Parallel Programming Performance

Optimizing the performance of parallel operations in .NET is crucial for leveraging multi-core processors effectively. This guide explores techniques and best practices to achieve high performance when writing concurrent and parallel code.

Understanding Performance Bottlenecks

Before diving into optimizations, it's essential to identify potential performance bottlenecks in your parallel applications. Common issues include:

  • Thread Synchronization Overheads: Excessive locking, contention for shared resources.
  • Data Dependencies: Operations that cannot be parallelized due to their reliance on sequential execution.
  • Task Granularity: Tasks that are too small (leading to high scheduling overhead) or too large (limiting parallelism).
  • False Sharing: When independent data items that are modified by different threads reside on the same cache line, causing unnecessary cache coherency traffic.
  • CPU Bound vs. I/O Bound Operations: Understanding the nature of your work is key to choosing the right parallelism strategy.

Key Performance Optimization Techniques

The Task Parallel Library (TPL) provides powerful tools for managing parallel execution. Here are some key techniques:

1. Optimize Task Granularity

The size of the work units assigned to threads significantly impacts performance. Too small, and scheduling overhead dominates. Too large, and you might not utilize all available cores.

Example: Parallel.For with appropriate range

Choosing a suitable `rangeSize` for `Parallel.For` or `Parallel.ForEach` can balance work distribution and overhead.


using System.Threading.Tasks;

// Example demonstrating a simple Parallel.For loop
int[] data = new int[1000000];
// ... populate data ...

Parallel.For(0, data.Length, i =>
{
    // Perform work on data[i]
    data[i] = data[i] * 2;
});
                    

2. Minimize Locking and Synchronization

Locks are necessary for protecting shared resources but can become performance bottlenecks due to contention. Consider alternative strategies:

  • Concurrent Collections: Use thread-safe collections from System.Collections.Concurrent like ConcurrentDictionary and ConcurrentQueue.
  • Immutable Data Structures: Reduce the need for locking by using immutable objects.
  • Lock-Free Algorithms: For advanced scenarios, explore lock-free programming techniques.

3. Leverage Cancellation

Allowing tasks to be cancelled gracefully prevents wasted computation when a task is no longer needed.

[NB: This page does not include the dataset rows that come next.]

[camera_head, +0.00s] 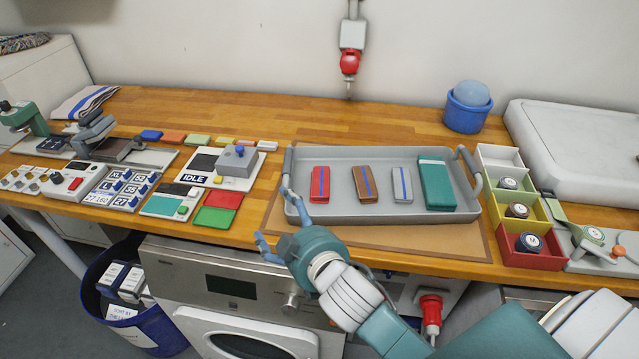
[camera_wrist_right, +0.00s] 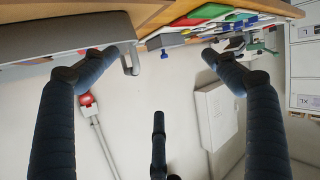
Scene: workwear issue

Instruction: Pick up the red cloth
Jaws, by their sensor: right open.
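The red cloth (camera_head: 320,186) is folded into a small block with a blue stripe. It lies at the left end of the grey tray (camera_head: 345,156) in the head view. My right gripper (camera_head: 272,214) is open and empty at the tray's front left corner, left of and nearer than the cloth, its fingers pointing left. In the right wrist view the gripper's fingers (camera_wrist_right: 161,56) are spread with nothing between them. My left gripper is not in view.
A brown cloth (camera_head: 366,185), a grey cloth (camera_head: 402,185) and a larger green cloth (camera_head: 436,186) share the tray. The tray's left handle (camera_head: 286,163) stands close to the gripper. Red and green pads (camera_head: 218,207) lie left on the wooden bench. Coloured bins (camera_head: 531,249) stand right.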

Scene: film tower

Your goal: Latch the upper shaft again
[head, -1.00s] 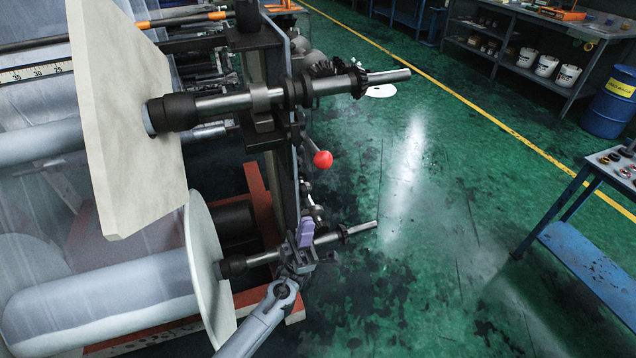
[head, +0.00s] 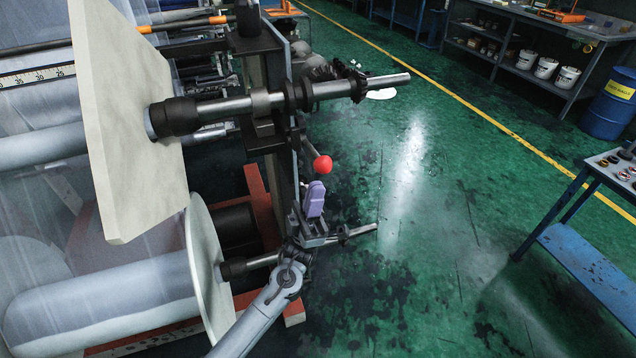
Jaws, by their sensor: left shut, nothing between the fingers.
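The upper shaft (head: 222,105) is a steel bar running from a dark chuck at the pale square plate (head: 128,120) across the black frame to the right. Dark collars and a gear sit on it near its free end. A lever with a red ball knob (head: 322,165) sticks out of the frame below this shaft. My left gripper (head: 314,197), with purple fingers, is shut and empty, pointing up just below the red knob with a small apparent gap. It partly hides the lower shaft (head: 358,231). My right gripper is not in view.
A round plate (head: 207,265) and a pale film roll (head: 100,305) sit on the lower shaft, left of my arm. A blue table (head: 590,255) stands at the right, with a blue barrel (head: 608,108) behind it. The green floor between is clear.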

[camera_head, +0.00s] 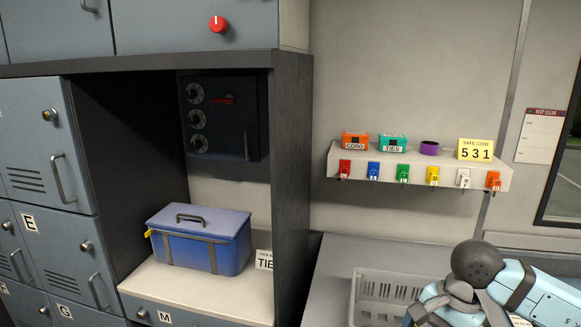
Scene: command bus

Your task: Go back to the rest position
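Neither of my grippers shows in the head view. A light-blue and dark grey shape with a round dark knob (477,261) fills the lower right corner. I cannot tell whether it is part of my arm, and no gripper fingers show on it.
A blue lidded box (205,254) stands in the cabinet niche below a dark safe (222,117). A wall shelf (334,164) holds small boxes, a purple ring (430,148), a "531" card (475,149) and coloured tags. A white basket (370,288) sits on the grey counter (335,270).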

var cts = new CancellationTokenSource();
CancellationToken token = cts.Token;

try
{
    await Task.Run(() =>
    {
        for (int i = 0; i < 1000000; i++)
        {
            token.ThrowIfCancellationRequested();
            // Perform work
        }
    }, token);
}
catch (OperationCanceledException)
{
    Console.WriteLine("Operation was cancelled.");
}
// To cancel: cts.Cancel();
                    

4. Efficient Data Partitioning

When dealing with large datasets, partitioning the data effectively is crucial. The TPL Dataflow library provides advanced constructs for pipeline parallelism and dataflow models, which can be more efficient for certain scenarios than traditional TPL constructs.

5. Profiling and Benchmarking

Use .NET profiling tools (like Visual Studio's Performance Profiler or open-source alternatives) to measure the performance of your parallel code. Benchmark specific operations to identify areas for improvement.

Advanced Concepts

  • PLINQ (Parallel LINQ): For parallelizing LINQ queries.
  • TPL Dataflow: For building complex asynchronous data processing pipelines.
  • Thread Pool Management: Understanding how the .NET thread pool works and when to manage it explicitly (though often not recommended).

Best Practices Summary

  • Measure before optimizing.
  • Prefer data parallelism over task parallelism when applicable.
  • Minimize shared mutable state.
  • Use thread-safe collections.
  • Be mindful of synchronization overhead.
  • Use cancellation tokens.
  • Consider TPL Dataflow for complex workflows.